The issue im having is that i noticed on the vmhosts that the datastore was experiencing latency at times in the 100-600ms range with averages about 2-4ms read and 1-4ms write. I noticed this using performance datastore and esxtop d, DAVG with high stats. DAVG being high points to the storage array as being the culprit according to all vmsodc i could find. everything else on the esx hosts is normal. during these times on the freenas box the disks were passing under 40i/o's and less than 40KBps per disk. I noticed this while using gstat in 1s, 2s, 5s, 10s , and 60s interupts. i also saw similar results with the pool using zpool iostat poolname with the same increments. With gstat i saw the per disk latency going going in the 100+/ms per SSD disk. to me this does not make sense since those disks can handle way more io's and bandwith before the latency should be an issue. I know 2-4ms is nothing tho sneeze at and hoping for sub 1ms is the unicorn but im hoping:)

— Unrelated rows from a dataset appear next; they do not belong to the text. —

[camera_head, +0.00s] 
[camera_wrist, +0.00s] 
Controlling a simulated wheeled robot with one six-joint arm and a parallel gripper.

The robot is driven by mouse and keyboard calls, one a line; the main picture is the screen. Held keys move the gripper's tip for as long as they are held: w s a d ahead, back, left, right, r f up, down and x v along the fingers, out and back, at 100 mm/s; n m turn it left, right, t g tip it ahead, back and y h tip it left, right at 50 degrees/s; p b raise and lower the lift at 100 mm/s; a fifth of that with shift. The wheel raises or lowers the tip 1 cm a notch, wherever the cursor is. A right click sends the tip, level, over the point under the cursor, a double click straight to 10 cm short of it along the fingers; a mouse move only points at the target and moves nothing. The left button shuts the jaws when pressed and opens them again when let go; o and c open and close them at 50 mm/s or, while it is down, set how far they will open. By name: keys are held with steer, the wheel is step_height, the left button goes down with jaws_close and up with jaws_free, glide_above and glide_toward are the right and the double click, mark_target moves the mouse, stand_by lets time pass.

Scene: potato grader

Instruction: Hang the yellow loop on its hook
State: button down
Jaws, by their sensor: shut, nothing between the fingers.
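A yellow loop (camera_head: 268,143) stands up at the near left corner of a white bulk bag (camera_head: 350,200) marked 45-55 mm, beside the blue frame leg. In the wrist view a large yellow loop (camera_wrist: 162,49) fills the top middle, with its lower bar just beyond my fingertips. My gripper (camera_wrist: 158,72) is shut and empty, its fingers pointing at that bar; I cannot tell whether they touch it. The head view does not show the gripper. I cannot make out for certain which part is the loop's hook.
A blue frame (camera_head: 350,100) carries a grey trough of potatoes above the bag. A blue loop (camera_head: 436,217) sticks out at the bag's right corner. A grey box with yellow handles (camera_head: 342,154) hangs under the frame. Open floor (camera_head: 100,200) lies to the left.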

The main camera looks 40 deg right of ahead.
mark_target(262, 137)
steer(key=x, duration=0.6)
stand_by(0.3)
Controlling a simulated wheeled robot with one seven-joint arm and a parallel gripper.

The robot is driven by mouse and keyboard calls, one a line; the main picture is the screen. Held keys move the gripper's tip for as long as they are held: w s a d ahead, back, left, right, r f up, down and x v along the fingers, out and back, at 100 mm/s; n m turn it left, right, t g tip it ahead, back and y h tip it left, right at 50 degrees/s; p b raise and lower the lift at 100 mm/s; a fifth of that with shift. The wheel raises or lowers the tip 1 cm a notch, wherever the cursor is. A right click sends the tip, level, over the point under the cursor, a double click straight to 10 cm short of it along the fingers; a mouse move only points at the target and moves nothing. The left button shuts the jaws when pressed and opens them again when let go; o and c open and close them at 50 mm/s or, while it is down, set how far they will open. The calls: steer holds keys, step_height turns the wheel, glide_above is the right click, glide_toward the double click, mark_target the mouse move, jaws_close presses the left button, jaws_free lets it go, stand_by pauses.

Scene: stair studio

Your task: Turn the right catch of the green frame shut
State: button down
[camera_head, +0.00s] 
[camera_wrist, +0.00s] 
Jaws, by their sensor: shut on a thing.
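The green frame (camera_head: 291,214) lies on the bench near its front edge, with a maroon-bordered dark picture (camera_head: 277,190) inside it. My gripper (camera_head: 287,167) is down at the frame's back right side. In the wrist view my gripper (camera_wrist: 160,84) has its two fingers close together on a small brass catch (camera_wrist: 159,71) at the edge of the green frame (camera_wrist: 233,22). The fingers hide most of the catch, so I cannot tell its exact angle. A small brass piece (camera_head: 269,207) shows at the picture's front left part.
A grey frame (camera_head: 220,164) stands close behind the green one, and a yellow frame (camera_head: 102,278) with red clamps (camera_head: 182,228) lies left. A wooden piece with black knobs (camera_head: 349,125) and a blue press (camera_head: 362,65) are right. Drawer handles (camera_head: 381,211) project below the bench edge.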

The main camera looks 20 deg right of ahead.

Just to throw it in there, the network switch is configured to best practices and is extremely under utilized.

My first thought is more memory based on all the posts I've read. but at io/s and bandwith that low it does not make sense for it to be more cache needed. They are SSD's
Hoping someone can help point me in the right direction on further figuring out whats causing the disk latency and how to improve it.

If it helps below are my arc stats. i know the host hasent been up for too long but the stats arent much different then what it was when it was up for a month.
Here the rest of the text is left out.